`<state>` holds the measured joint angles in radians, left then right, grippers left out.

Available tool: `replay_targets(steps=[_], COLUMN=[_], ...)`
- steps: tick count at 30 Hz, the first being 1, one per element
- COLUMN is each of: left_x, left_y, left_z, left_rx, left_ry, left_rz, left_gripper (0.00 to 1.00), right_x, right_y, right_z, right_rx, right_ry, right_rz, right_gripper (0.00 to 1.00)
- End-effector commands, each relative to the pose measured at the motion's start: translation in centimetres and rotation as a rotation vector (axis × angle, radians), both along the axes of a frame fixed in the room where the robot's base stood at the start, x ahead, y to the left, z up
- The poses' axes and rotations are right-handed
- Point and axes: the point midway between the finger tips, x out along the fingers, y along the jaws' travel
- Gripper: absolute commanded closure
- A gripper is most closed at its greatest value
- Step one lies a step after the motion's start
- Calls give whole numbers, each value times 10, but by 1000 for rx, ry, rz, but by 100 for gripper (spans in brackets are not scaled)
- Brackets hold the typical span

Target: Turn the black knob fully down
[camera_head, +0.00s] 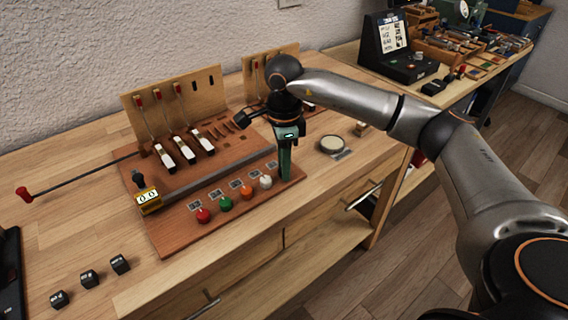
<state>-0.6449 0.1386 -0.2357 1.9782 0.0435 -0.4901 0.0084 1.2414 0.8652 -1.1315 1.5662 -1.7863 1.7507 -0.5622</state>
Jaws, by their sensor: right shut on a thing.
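A reddish-brown wooden board (178,231) lies on the workbench with a row of coloured knobs along its front edge. From left to right I see a red knob (203,215), a green knob (226,204), an orange knob (246,192) and a white knob (265,182). My right gripper (286,174) points down at the right end of this row, just right of the white knob. It is shut on the knob at that spot, which its fingers hide. No black knob shows openly in the row, and how far the held one is turned cannot be seen. My left gripper is out of view.
Behind the knobs stand white keys (184,147) and an upright wooden panel (205,90). A yellow counter (149,198) and a red-handled rod (25,194) are at left. Black blocks (89,278) lie at front left; a round dish (332,144) lies right of the gripper.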

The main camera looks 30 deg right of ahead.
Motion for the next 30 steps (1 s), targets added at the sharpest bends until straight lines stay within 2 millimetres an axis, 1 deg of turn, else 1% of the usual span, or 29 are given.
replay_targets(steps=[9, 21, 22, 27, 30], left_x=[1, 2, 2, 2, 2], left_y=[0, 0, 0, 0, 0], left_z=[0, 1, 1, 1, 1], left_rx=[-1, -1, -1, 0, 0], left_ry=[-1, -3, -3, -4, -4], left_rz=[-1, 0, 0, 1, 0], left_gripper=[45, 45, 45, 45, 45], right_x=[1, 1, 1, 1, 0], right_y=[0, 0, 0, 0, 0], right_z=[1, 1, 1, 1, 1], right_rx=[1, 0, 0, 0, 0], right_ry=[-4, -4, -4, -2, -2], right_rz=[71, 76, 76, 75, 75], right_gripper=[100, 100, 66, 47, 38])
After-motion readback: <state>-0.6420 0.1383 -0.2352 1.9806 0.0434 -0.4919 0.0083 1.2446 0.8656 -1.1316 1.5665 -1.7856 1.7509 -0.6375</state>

• **Request**
Take the listing above and restate it word for word, without its pictures.

• **Written solution**
`<state>` holds the measured joint angles in radians, left then right, grippers left out.

Available tool: `replay_targets(steps=[_], COLUMN=[_], ...)`
- steps: tick count at 30 Hz, the first being 1, one per element
- COLUMN is each of: left_x, left_y, left_z, left_rx, left_ry, left_rz, left_gripper (0.00 to 1.00), right_x, right_y, right_z, right_rx, right_ry, right_rz, right_gripper (0.00 to 1.00)
- End-effector commands, each relative to the pose measured at the motion's start: translation in centimetres and rotation as a rotation vector (axis × angle, radians), both along the axes of a frame fixed in the room where the robot's base stood at the start, x ahead, y to the left, z up
- The poses' axes and rotations are right-handed
- Point and axes: the point midway between the finger tips, x out along the fingers, y along the jaws' travel
- Gripper: absolute commanded closure
- A gripper is most closed at its greatest value
- Step one lies a step after the motion's start
- Calls give whole numbers, each value times 10, but by 1000 for rx, ry, rz, but by 100 for gripper (spans in brackets are not scaled)
- Brackets hold the typical span

Target: Turn the black knob fully down
[camera_head, +0.00s] 
<state>-0.6449 0.1386 -0.2357 1.9782 0.0435 -0.4901 0.0084 1.2414 0.8652 -1.1315 1.5662 -1.7863 1.7507 -0.5622</state>
Jaws, by their sensor: right shut on a thing.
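A reddish-brown wooden board (178,231) lies on the workbench with a row of coloured knobs along its front edge. From left to right I see a red knob (203,215), a green knob (226,204), an orange knob (246,192) and a white knob (265,182). My right gripper (286,174) points down at the right end of this row, just right of the white knob. It is shut on the knob at that spot, which its fingers hide. No black knob shows openly in the row, and how far the held one is turned cannot be seen. My left gripper is out of view.
Behind the knobs stand white keys (184,147) and an upright wooden panel (205,90). A yellow counter (149,198) and a red-handled rod (25,194) are at left. Black blocks (89,278) lie at front left; a round dish (332,144) lies right of the gripper.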

The main camera looks 30 deg right of ahead.
Motion for the next 30 steps (1 s), targets added at the sharpest bends until straight lines stay within 2 millimetres an axis, 1 deg of turn, else 1% of the usual span, or 29 are given.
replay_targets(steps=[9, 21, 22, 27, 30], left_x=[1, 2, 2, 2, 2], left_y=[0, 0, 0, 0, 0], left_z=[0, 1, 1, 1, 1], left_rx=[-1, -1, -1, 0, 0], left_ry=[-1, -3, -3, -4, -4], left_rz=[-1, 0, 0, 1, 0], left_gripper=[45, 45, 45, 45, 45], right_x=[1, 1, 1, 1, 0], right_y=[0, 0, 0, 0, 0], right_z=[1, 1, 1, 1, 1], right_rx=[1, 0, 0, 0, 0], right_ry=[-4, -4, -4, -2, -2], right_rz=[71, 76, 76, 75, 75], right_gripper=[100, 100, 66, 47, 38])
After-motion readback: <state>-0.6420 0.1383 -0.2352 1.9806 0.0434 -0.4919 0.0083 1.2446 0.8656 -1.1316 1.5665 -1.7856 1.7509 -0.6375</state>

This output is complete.